**WRITTEN INSTRUCTION**
Repeat the material exactly, leaving nothing out.
## START RECORDED DATA
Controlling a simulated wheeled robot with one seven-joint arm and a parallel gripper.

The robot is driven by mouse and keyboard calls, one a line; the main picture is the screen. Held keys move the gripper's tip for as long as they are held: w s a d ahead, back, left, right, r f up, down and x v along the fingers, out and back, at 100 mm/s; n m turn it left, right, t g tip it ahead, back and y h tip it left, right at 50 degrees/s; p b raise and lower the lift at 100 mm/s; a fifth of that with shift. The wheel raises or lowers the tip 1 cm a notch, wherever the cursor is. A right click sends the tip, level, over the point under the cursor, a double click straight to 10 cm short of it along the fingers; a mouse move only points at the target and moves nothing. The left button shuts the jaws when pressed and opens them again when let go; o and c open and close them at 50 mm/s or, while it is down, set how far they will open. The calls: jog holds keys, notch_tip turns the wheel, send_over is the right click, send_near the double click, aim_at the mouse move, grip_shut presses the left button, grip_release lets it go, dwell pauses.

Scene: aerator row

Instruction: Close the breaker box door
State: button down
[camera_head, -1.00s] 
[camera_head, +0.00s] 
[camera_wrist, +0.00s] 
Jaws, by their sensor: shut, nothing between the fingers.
## END RECORDED DATA
**CORRECT OUTPUT**
Controlling a simulated wheeled robot with one seven-joint arm and a parallel gripper.

The robot is driven by mouse and keyboard calls, one a line; the main picture is the screen. Held keys move the gripper's tip for as long as they are held: w s a d ahead, back, left, right, r f up, down and x v along the fingers, out and back, at 100 mm/s; n m turn it left, right, t g tip it ahead, back and y h tip it left, right at 50 degrees/s; p b raise and lower the lift at 100 mm/s; a fifth of that with shift. The wheel raises or lowers the tip 1 cm a notch, wherever the cursor is. A right click sends the tip, level, over the point under the cursor, a double click straight to 10 cm short of it along the fingers; a mouse move only points at the target and moves nothing. The left button shuts the jaws when pressed and opens them again when let go; o and c open and close them at 50 mm/s or, while it is down, set how far they will open. The calls: jog holds keys, notch_tip turns the wheel, send_over is the right click, send_near the double click, aim_at the mouse move, grip_shut presses the left button, grip_release lets it go, dwell pauses.

Scene: aerator row

Instruction: Close the breaker box door
State: button down
[camera_head, -1.00s] 
[camera_head, +0.00s] 
[camera_wrist, +0.00s] 
Jaws, by their sensor: shut, nothing between the fingers.

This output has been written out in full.